Как и другие авторы этого направления, Феофил опирается на представление о Боге Творце[1611]. В первой книге он использует его как основание, чтобы легкими штрихами набросать доктрину и нового творения, и воскресения — все это как часть того, что сегодня назвали бы эсхатологическими свидетельствами (eschatological verification). Когда человек обновится, он увидит Бога, которым сейчас пренебрегает, потому что не в состоянии узреть Его:
Когда отложишь смертное и облечешься в бессмертие, тогда узришь Бога, как следует. Ибо воздвигнет Бог плоть твою бессмертную вместе с душою; и тогда, сделавшись бессмертным, узришь Бессмертного, если ныне уверуешь в Него, и тогда познаешь, как ты несправедливо говорил о Нем[1612].

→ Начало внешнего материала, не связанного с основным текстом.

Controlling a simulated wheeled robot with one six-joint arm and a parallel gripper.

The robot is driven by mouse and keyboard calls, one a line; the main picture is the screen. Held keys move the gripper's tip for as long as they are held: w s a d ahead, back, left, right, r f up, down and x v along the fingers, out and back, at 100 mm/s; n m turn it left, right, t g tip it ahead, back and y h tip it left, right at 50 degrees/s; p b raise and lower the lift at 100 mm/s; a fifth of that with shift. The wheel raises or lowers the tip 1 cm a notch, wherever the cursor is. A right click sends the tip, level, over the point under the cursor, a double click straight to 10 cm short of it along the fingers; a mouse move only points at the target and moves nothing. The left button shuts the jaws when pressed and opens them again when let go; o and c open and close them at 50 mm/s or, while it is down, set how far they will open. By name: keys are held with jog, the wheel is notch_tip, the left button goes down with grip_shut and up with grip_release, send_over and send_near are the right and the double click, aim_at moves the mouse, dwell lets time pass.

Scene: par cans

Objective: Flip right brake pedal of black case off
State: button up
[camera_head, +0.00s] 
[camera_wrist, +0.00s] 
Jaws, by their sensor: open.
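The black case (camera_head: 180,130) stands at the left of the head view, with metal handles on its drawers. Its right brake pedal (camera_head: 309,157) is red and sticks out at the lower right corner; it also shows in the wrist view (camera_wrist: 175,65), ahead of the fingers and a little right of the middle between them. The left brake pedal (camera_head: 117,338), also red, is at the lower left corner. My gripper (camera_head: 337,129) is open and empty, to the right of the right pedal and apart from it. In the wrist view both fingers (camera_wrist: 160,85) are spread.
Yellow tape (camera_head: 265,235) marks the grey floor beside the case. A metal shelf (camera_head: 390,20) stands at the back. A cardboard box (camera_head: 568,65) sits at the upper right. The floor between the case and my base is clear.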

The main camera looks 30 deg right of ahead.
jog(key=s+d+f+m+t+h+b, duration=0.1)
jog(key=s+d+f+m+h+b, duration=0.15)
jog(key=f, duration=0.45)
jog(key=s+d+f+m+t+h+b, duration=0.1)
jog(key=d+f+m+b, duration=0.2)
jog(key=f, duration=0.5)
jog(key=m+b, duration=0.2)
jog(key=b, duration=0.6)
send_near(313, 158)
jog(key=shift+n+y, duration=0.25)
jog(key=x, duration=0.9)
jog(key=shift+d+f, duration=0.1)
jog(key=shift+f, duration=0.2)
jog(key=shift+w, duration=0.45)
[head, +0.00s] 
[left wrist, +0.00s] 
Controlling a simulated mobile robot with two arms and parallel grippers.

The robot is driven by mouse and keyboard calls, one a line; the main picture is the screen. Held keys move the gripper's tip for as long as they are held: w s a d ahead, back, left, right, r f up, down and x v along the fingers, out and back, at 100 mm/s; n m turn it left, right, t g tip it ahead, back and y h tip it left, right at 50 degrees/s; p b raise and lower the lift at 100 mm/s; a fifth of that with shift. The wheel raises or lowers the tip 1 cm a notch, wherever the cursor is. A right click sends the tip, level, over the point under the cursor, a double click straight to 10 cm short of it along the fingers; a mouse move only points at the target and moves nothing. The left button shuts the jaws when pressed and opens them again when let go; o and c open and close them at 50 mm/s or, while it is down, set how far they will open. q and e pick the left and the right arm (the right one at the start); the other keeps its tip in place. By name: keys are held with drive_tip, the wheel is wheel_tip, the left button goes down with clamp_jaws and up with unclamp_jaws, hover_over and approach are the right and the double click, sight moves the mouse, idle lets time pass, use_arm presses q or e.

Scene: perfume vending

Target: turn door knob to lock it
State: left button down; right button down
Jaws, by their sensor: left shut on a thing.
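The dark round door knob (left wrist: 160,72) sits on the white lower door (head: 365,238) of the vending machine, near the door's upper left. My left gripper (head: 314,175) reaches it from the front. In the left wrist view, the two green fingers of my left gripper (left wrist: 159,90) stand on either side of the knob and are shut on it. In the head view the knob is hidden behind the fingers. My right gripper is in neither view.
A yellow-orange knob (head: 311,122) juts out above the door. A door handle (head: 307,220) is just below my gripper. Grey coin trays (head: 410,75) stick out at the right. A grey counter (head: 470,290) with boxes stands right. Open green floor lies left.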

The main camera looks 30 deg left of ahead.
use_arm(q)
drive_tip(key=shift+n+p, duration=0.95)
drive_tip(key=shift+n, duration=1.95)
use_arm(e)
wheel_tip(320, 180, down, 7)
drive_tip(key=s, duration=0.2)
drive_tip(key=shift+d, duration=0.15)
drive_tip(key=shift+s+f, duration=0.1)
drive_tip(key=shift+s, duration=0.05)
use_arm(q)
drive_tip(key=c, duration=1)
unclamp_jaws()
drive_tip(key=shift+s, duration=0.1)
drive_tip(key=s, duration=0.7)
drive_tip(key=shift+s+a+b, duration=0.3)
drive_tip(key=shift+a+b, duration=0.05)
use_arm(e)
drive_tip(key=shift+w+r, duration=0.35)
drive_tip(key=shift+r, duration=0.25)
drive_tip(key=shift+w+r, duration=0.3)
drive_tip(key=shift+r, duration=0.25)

Если оставить в стороне роль, отведенную душе (которая, однако, кажется, не наделена бессмертием без воздействия Бога), все прочее могло быть прямо заимствовано из 1 Кор 15[1613]. Так, продолжает он, Автолик может не верить, что мертвые будут воздвигнуты, но поверит, когда настанет воскресение![1614] Сейчас для того, чтобы это увидеть, требуется вера, но люди опираются на веру во всякого рода человеческих делах, — почему бы и не тут?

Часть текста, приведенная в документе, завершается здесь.